Effect of Suction and Confining Pressure on Shear Strength and Dilatancy of Highly Compacted Silty Sand: Single-Stage versus Multistage Triaxial Testing

Abstract

Abstract Evaluating short- and long-term performance of engineered earthen structures and slopes requires proper understanding of the behavior of compacted and highly compacted soils. However, limited studies exist in the literature of unsaturated soil mechanics experimentally testing highly compacted soils, which often possess complex shear strength and dilatancy characteristics. The main objective of this study is to investigate the effect of suction and confining pressure on shear strength and dilatancy of a highly compacted silty sand through multistage and single-stage triaxial testing.

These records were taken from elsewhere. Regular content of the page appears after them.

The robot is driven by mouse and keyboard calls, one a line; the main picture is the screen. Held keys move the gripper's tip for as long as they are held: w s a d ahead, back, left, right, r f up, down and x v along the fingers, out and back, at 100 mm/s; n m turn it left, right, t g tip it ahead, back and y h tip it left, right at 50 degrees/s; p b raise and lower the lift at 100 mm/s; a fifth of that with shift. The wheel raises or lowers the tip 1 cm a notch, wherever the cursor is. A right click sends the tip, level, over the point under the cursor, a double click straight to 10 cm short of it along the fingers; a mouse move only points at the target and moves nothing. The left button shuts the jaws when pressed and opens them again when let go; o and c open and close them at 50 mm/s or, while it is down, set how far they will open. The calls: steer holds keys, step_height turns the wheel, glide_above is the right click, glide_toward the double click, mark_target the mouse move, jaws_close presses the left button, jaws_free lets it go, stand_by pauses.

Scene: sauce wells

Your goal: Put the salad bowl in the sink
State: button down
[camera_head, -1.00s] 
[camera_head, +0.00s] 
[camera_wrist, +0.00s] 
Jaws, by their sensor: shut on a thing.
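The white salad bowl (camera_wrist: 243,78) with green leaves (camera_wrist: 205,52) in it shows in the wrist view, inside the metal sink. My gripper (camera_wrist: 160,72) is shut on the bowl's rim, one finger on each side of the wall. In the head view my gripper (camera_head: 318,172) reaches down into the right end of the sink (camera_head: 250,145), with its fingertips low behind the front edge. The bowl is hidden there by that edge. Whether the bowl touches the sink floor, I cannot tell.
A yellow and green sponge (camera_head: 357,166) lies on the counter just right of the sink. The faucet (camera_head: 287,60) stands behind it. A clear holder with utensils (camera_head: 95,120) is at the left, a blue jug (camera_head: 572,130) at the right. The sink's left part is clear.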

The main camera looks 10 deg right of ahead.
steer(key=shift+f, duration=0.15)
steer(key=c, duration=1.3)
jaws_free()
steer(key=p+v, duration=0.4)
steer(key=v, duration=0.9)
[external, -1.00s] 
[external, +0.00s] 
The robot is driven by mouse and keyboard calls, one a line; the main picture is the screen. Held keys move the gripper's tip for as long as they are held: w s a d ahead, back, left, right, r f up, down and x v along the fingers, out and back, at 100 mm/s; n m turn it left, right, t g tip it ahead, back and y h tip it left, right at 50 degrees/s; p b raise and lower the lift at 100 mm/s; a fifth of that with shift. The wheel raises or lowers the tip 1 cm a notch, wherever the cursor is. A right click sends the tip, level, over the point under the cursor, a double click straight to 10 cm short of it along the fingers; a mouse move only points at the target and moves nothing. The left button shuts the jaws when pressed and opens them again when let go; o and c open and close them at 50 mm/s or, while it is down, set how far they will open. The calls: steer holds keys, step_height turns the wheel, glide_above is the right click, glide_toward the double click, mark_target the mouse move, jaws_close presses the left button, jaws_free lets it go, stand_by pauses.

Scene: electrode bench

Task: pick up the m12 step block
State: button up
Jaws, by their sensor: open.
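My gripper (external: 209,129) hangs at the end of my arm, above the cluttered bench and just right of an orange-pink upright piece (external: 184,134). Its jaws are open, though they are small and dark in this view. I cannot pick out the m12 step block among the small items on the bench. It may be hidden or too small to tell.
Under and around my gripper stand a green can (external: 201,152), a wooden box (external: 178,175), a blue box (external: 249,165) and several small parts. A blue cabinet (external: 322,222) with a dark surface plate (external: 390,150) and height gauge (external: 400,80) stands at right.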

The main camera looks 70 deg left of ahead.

Multistage triaxial testing offers a time and cost efficient approach that can reasonably represent field conditions where soils experience fluctuations in external loading conditions (e.g., flood loading/unloading). This article presents the results of consolidated drained multistage and single-stage triaxial tests on highly compacted silty sand under saturated and unsaturated conditions. Soil specimens were isotropically consolidated at a constant matric suction of 0 (saturated), 20, 50, and 95 kPa under net confining pressures of 50, 100, and 200 kPa. Unsaturated specimens consistently exhibited higher shear strength in multistage and single-stage tests compared to saturated specimens. Peak state lines for all unsaturated tests were plotted and found to be near parallel to the saturated peak state line. All tested specimens exhibited dilatancy following a small initial contraction. Although the dilatancy during shearing in multistage tests was comparable to that in the single-stage tests, the cumulative volumetric strain resulted in a net increase in the specimen volume in the case of unsaturated tests, and a net decrease in the case of saturated tests. This difference in volumetric strain behavior resulted in a lower peak shear strength of the saturated specimens tested using multistage testing compared to single stage but a higher peak shear strength in the case of the unsaturated specimens.